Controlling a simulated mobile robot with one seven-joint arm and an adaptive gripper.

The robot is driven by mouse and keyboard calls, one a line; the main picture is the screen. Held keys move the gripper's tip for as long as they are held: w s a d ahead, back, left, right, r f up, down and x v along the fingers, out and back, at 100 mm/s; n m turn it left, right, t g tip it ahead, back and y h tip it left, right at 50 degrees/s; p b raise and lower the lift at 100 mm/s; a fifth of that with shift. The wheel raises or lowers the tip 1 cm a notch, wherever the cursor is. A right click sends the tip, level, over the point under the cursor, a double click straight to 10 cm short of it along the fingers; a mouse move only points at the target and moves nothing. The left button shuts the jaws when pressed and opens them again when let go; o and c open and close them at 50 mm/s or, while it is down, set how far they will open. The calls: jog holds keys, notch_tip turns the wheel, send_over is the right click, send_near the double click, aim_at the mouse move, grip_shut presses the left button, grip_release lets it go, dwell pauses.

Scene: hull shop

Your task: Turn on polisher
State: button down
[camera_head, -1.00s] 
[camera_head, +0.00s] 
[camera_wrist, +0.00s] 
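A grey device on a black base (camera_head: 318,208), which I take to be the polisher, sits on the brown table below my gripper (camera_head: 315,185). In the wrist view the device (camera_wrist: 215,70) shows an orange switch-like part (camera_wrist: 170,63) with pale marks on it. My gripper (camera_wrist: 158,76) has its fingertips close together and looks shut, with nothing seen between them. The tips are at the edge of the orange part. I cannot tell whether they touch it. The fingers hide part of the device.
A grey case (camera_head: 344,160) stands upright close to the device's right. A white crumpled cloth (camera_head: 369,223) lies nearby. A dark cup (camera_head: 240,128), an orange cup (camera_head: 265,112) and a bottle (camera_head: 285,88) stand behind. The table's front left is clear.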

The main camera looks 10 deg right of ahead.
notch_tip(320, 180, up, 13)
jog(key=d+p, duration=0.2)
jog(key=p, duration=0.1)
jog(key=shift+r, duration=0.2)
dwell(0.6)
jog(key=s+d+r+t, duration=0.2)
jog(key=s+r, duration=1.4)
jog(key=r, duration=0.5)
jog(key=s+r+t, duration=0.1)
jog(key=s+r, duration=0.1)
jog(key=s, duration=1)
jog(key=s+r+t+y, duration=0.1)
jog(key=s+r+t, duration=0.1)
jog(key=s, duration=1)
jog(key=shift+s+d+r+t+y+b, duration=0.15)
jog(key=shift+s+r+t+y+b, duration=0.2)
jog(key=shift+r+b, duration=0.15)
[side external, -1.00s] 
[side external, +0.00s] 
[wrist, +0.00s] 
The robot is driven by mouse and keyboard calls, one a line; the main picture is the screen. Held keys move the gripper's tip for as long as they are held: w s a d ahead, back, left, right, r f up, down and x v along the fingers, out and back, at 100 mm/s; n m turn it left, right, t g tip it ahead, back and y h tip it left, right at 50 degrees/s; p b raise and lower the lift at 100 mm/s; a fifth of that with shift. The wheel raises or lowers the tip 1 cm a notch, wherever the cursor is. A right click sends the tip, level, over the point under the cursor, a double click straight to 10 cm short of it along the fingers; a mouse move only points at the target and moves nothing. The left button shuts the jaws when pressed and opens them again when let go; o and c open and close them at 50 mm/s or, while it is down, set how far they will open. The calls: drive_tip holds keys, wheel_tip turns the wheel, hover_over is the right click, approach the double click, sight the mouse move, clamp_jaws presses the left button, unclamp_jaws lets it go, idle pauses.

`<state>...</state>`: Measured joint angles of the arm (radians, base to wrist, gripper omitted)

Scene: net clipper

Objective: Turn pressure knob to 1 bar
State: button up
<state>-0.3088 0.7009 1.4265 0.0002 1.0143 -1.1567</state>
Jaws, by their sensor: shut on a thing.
+===+
## OBJECTIVE
Copy every line of the material, please, keeping it exactly the same.

## SOLVED PROBLEM
Controlling a simulated mobile robot with one seven-joint arm and an adaptive gripper.

The robot is driven by mouse and keyboard calls, one a line; the main picture is the screen. Held keys move the gripper's tip for as long as they are held: w s a d ahead, back, left, right, r f up, down and x v along the fingers, out and back, at 100 mm/s; n m turn it left, right, t g tip it ahead, back and y h tip it left, right at 50 degrees/s; p b raise and lower the lift at 100 mm/s; a fifth of that with shift. The wheel raises or lowers the tip 1 cm a notch, wherever the cursor is. A right click sends the tip, level, over the point under the cursor, a double click straight to 10 cm short of it along the fingers; a mouse move only points at the target and moves nothing. The left button shuts the jaws when pressed and opens them again when let go; o and c open and close them at 50 mm/s or, while it is down, set how far they will open. The calls: jog holds keys, notch_tip turns the wheel, send_over is the right click, send_near the double click, aim_at the mouse move, grip_shut presses the left button, grip_release lets it go, dwell pauses.

Scene: hull shop

Your task: Turn on polisher
State: button down
[camera_head, -1.00s] 
[camera_head, +0.00s] 
[camera_wrist, +0.00s] 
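A grey device on a black base (camera_head: 318,208), which I take to be the polisher, sits on the brown table below my gripper (camera_head: 315,185). In the wrist view the device (camera_wrist: 215,70) shows an orange switch-like part (camera_wrist: 170,63) with pale marks on it. My gripper (camera_wrist: 158,76) has its fingertips close together and looks shut, with nothing seen between them. The tips are at the edge of the orange part. I cannot tell whether they touch it. The fingers hide part of the device.
A grey case (camera_head: 344,160) stands upright close to the device's right. A white crumpled cloth (camera_head: 369,223) lies nearby. A dark cup (camera_head: 240,128), an orange cup (camera_head: 265,112) and a bottle (camera_head: 285,88) stand behind. The table's front left is clear.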

The main camera looks 10 deg right of ahead.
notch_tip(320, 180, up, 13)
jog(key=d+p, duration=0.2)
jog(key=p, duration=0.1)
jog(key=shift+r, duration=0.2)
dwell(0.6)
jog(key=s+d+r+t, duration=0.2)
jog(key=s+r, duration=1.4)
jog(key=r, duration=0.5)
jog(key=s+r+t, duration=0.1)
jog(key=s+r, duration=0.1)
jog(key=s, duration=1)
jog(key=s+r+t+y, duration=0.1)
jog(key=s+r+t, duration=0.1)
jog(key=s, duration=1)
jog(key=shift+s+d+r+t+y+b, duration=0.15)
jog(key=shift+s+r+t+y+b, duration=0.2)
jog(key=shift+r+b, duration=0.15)
[side external, -1.00s] 
[side external, +0.00s] 
[wrist, +0.00s] 
The robot is driven by mouse and keyboard calls, one a line; the main picture is the screen. Held keys move the gripper's tip for as long as they are held: w s a d ahead, back, left, right, r f up, down and x v along the fingers, out and back, at 100 mm/s; n m turn it left, right, t g tip it ahead, back and y h tip it left, right at 50 degrees/s; p b raise and lower the lift at 100 mm/s; a fifth of that with shift. The wheel raises or lowers the tip 1 cm a notch, wherever the cursor is. A right click sends the tip, level, over the point under the cursor, a double click straight to 10 cm short of it along the fingers; a mouse move only points at the target and moves nothing. The left button shuts the jaws when pressed and opens them again when let go; o and c open and close them at 50 mm/s or, while it is down, set how far they will open. The calls: drive_tip holds keys, wheel_tip turns the wheel, hover_over is the right click, approach the double click, sight the mouse move, clamp_jaws presses the left button, unclamp_jaws lets it go, idle pauses.

`<state>...</state>`: Measured joint angles of the arm (radians, base to wrist, gripper omitted)

Scene: net clipper

Objective: Turn pressure knob to 1 bar
State: button up
<state>-0.3088 0.7009 1.4265 0.0002 1.0143 -1.1567</state>
Jaws, by their sensor: shut on a thing.

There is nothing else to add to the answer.